──────── Data provided ────────
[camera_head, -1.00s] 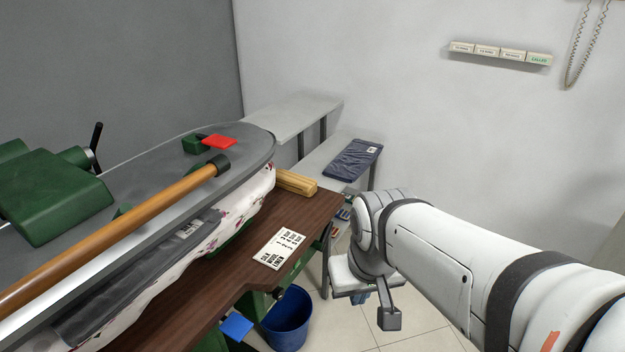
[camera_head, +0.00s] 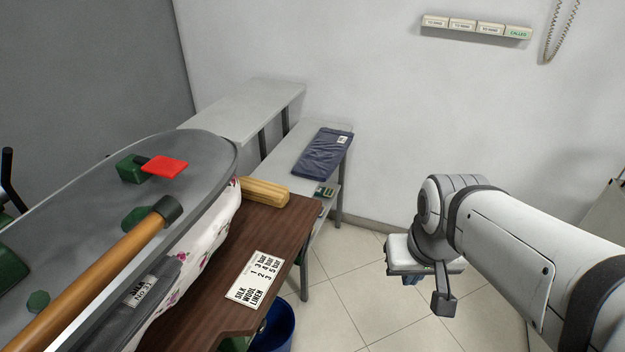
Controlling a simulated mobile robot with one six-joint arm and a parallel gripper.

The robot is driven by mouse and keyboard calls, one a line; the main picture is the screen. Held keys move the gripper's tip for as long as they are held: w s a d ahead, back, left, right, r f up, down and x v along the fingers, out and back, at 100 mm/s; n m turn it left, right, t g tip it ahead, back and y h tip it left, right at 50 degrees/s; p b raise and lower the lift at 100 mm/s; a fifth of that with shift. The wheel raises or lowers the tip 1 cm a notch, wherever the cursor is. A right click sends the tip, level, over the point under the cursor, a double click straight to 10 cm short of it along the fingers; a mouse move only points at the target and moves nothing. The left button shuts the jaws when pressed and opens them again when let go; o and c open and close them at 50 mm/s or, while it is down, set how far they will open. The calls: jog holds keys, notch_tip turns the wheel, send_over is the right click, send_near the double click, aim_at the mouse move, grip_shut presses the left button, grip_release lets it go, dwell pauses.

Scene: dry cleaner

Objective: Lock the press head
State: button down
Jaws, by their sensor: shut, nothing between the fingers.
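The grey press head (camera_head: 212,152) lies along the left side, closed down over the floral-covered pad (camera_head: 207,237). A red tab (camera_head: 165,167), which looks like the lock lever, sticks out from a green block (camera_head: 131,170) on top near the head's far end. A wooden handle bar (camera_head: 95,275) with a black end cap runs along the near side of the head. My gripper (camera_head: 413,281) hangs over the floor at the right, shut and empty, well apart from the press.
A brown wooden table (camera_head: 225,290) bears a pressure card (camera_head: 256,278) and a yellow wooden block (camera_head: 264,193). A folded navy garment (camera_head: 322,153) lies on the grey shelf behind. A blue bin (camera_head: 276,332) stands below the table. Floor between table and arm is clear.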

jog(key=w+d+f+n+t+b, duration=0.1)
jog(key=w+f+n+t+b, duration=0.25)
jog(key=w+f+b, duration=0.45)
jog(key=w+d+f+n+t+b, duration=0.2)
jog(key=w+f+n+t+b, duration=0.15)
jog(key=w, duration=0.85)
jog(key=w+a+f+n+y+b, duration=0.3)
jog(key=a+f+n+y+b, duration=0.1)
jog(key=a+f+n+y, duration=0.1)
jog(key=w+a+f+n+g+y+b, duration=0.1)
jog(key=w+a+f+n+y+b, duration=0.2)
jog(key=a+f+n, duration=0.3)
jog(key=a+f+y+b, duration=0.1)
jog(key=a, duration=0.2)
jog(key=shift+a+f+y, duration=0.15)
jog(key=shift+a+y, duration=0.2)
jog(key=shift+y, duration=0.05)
────────
──────── Data provided ────────
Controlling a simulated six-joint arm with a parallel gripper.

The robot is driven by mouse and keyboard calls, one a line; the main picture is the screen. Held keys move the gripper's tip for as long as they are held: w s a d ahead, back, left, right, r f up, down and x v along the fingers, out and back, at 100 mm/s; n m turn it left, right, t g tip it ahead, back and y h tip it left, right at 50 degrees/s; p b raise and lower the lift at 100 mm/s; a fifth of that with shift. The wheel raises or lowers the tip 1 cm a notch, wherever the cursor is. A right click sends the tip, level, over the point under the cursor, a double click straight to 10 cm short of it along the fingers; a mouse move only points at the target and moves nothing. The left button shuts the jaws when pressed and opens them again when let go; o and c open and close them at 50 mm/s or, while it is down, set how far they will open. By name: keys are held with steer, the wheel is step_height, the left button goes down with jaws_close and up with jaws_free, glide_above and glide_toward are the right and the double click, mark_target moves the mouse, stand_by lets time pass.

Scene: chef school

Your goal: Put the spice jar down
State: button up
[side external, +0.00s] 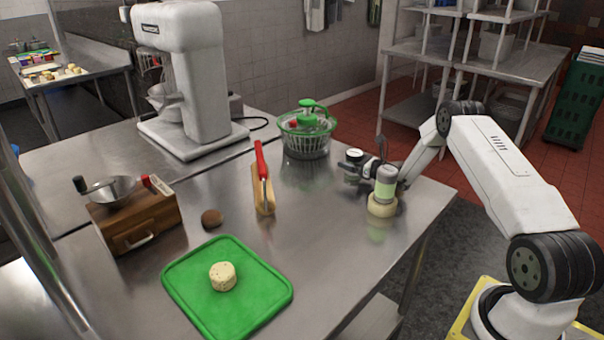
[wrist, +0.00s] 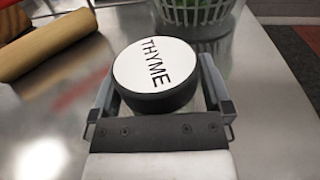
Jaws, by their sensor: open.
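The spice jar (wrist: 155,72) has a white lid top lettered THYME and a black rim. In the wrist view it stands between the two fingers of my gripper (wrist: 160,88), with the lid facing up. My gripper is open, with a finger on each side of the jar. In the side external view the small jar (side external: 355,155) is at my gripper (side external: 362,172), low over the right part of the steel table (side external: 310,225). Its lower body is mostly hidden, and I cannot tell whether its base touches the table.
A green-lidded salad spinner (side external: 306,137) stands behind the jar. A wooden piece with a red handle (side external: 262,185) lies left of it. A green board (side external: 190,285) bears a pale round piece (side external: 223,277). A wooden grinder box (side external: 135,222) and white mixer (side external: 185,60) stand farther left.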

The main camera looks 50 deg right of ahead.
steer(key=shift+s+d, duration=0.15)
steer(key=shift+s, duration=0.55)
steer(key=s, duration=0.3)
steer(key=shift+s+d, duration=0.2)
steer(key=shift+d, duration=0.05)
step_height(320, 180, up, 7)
────────
Copy the listing above exactly, but only from the line with "[camera_head, -1.00s]" through the line with "Controlling a simulated mobile", including those two lines and excluding any picture.

#### Solution to the exercise:
[camera_head, -1.00s] 
[camera_head, +0.00s] 
Controlling a simulated mobile robot with one six-joint arm and a parallel gripper.

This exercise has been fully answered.